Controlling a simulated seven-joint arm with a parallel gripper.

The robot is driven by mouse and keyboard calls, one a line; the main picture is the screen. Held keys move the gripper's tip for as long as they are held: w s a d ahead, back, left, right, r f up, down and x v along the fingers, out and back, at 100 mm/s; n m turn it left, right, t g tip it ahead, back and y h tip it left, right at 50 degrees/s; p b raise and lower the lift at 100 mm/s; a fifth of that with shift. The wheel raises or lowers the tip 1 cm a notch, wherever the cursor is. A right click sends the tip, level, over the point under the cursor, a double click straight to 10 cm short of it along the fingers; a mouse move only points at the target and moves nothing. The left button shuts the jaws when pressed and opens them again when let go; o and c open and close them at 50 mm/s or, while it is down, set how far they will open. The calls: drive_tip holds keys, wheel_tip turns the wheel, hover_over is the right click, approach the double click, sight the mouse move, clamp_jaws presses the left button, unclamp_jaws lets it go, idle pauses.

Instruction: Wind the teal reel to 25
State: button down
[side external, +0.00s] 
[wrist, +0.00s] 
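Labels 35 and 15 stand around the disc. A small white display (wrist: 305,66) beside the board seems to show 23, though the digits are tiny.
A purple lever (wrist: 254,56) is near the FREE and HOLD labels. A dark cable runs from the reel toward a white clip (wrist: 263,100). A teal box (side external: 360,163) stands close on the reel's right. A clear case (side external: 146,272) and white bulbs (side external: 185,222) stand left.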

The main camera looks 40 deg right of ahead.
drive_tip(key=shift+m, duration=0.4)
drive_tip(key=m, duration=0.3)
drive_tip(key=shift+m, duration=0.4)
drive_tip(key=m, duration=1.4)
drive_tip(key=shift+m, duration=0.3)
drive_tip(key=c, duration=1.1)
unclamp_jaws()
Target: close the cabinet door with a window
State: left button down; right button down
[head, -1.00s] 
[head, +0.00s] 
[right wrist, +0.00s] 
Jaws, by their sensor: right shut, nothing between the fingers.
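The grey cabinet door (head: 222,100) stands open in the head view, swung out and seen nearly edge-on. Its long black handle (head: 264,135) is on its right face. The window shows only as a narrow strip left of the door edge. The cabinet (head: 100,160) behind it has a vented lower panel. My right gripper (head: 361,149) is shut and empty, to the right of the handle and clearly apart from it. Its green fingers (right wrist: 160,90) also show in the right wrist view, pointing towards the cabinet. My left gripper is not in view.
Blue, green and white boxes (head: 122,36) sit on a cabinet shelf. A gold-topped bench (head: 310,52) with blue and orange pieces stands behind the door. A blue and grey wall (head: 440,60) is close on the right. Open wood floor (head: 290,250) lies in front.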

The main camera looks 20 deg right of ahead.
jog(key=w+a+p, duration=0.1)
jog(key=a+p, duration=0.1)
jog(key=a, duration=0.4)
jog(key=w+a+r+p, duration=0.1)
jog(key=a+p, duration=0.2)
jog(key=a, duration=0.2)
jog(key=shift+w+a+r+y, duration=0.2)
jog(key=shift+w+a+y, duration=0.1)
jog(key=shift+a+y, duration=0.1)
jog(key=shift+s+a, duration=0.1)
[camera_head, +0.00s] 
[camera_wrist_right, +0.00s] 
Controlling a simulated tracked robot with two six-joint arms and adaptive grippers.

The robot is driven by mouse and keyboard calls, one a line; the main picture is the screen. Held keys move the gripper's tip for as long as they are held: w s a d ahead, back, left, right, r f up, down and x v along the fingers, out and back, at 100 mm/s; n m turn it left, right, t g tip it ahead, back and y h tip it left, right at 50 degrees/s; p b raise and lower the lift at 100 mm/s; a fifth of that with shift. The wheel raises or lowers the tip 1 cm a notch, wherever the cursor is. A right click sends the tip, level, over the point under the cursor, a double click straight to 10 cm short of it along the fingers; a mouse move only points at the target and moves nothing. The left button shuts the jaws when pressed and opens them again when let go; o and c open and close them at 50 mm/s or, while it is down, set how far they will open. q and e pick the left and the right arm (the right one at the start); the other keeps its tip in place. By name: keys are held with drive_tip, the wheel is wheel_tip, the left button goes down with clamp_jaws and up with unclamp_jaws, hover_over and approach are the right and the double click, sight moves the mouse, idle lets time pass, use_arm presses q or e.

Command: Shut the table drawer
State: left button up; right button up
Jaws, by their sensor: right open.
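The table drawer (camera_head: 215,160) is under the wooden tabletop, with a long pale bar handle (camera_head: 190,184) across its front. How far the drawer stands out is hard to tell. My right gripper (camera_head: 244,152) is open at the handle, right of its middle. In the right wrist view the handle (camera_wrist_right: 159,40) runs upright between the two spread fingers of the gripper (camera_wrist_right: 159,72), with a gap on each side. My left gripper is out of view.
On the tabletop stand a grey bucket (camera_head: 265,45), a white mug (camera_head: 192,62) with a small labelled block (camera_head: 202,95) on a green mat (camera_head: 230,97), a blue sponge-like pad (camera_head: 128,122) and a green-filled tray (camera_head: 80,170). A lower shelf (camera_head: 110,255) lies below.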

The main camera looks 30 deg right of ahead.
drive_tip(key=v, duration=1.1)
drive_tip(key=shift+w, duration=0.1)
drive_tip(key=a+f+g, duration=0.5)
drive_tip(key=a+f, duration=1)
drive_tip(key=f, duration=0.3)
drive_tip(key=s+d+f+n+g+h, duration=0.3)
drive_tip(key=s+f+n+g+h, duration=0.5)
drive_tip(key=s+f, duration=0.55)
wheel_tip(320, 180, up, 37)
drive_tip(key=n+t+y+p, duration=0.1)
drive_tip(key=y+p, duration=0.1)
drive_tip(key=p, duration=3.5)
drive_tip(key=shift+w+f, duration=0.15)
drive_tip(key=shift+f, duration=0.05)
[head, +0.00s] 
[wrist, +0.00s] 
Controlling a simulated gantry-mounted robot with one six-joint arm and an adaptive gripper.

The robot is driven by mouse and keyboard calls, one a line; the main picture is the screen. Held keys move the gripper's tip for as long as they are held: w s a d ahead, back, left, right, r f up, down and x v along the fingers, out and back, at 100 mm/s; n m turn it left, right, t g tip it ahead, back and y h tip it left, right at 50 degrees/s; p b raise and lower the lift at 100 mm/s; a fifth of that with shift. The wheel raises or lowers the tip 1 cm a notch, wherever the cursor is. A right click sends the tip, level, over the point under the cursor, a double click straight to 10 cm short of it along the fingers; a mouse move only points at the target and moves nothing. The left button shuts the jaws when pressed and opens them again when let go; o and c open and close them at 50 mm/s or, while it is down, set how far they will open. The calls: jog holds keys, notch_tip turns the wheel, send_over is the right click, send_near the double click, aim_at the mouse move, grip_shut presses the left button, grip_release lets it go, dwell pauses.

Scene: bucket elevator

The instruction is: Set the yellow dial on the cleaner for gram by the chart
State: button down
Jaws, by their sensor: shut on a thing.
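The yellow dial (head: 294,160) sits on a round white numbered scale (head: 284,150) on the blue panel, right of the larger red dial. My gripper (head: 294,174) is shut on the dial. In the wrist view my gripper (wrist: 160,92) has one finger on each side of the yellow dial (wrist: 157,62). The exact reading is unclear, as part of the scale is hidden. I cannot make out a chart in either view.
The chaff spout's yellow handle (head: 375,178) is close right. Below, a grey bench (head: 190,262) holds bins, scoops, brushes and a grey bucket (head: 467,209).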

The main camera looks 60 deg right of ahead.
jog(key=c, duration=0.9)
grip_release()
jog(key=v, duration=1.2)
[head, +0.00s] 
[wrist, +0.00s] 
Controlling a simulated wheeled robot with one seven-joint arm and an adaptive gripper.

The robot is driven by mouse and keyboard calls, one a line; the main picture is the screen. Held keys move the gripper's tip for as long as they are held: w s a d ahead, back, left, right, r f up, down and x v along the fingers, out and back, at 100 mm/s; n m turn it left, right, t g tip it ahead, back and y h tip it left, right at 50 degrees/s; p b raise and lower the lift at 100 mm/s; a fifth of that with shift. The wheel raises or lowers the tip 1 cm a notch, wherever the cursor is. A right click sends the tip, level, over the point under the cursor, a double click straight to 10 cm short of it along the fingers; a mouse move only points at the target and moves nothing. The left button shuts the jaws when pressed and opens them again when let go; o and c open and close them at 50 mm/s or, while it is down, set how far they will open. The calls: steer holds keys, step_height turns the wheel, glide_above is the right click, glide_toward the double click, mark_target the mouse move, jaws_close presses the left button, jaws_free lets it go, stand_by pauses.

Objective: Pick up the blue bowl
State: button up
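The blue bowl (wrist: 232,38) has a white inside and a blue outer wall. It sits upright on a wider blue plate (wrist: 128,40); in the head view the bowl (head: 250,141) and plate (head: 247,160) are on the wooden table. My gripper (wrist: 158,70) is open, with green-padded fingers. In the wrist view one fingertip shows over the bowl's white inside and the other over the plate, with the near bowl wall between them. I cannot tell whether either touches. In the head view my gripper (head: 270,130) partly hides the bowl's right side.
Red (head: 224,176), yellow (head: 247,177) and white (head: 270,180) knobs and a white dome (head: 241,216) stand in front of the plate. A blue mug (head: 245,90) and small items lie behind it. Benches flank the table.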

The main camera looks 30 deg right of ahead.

*PROBLEM TO SOLVE*:
Give back the lines above exactly, from the one with "Objective: Pick up the blue bowl" through the last line.

*RESULT OF THIS TASK*:
Objective: Pick up the blue bowl
State: button up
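The blue bowl (wrist: 232,38) has a white inside and a blue outer wall. It sits upright on a wider blue plate (wrist: 128,40); in the head view the bowl (head: 250,141) and plate (head: 247,160) are on the wooden table. My gripper (wrist: 158,70) is open, with green-padded fingers. In the wrist view one fingertip shows over the bowl's white inside and the other over the plate, with the near bowl wall between them. I cannot tell whether either touches. In the head view my gripper (head: 270,130) partly hides the bowl's right side.
Red (head: 224,176), yellow (head: 247,177) and white (head: 270,180) knobs and a white dome (head: 241,216) stand in front of the plate. A blue mug (head: 245,90) and small items lie behind it. Benches flank the table.

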The main camera looks 30 deg right of ahead.

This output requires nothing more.